[Start Data block]

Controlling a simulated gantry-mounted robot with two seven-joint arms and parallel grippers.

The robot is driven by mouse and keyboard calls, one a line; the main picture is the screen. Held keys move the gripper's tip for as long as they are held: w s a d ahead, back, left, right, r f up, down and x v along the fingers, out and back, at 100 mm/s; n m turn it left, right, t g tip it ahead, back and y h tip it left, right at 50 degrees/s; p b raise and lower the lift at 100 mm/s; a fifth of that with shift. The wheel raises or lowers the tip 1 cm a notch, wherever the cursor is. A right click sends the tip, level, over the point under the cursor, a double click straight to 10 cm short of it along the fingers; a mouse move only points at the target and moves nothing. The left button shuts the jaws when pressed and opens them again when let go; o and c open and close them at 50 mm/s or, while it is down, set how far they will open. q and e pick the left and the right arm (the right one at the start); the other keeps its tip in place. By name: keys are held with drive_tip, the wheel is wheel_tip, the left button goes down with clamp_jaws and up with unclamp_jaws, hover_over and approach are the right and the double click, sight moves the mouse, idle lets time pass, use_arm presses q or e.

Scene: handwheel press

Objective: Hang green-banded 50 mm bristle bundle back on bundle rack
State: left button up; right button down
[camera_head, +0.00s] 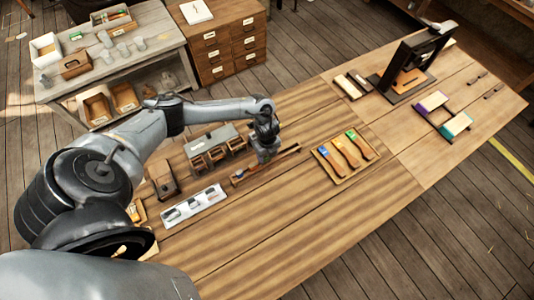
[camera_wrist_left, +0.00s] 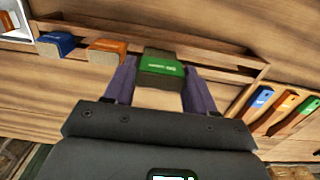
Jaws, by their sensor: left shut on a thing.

[End Data block]

- The task -
In the copy, include no pictures; restate the listing above exactly.

- Completed exercise -
Controlling a simulated gantry-mounted robot with two seven-joint arms and parallel grippers.

The robot is driven by mouse and keyboard calls, one a line; the main picture is the screen. Held keys move the gripper's tip for as long as they are held: w s a d ahead, back, left, right, r f up, down and x v along the fingers, out and back, at 100 mm/s; n m turn it left, right, t g tip it ahead, back and y h tip it left, right at 50 degrees/s; p b raise and lower the lift at 100 mm/s; a fifth of that with shift. The wheel raises or lowers the tip 1 cm a notch, wherever the cursor is. A right click sends the tip, level, over the point under the cursor, a double click straight to 10 cm short of it along the fingers; a mouse move only points at the target and moves nothing. The left button shuts the jaws when pressed and opens them again when let go; o and c open and close them at 50 mm/s or, while it is down, set how far they will open. q and e pick the left and the right arm (the right one at the start); the other keeps its tip in place. By name: keys are held with drive_tip, the wheel is wheel_tip, the left button goes down with clamp_jaws and up with unclamp_jaws, hover_over and approach are the right and the double click, sight moves the mouse, idle lets time pass, use_arm presses q or e.

Scene: handwheel press

Objective: Hang green-banded 50 mm bristle bundle back on bundle rack
State: left button up; right button down
[camera_head, +0.00s] 
[camera_wrist_left, +0.00s] 
Jaws, by their sensor: left shut on a thing.

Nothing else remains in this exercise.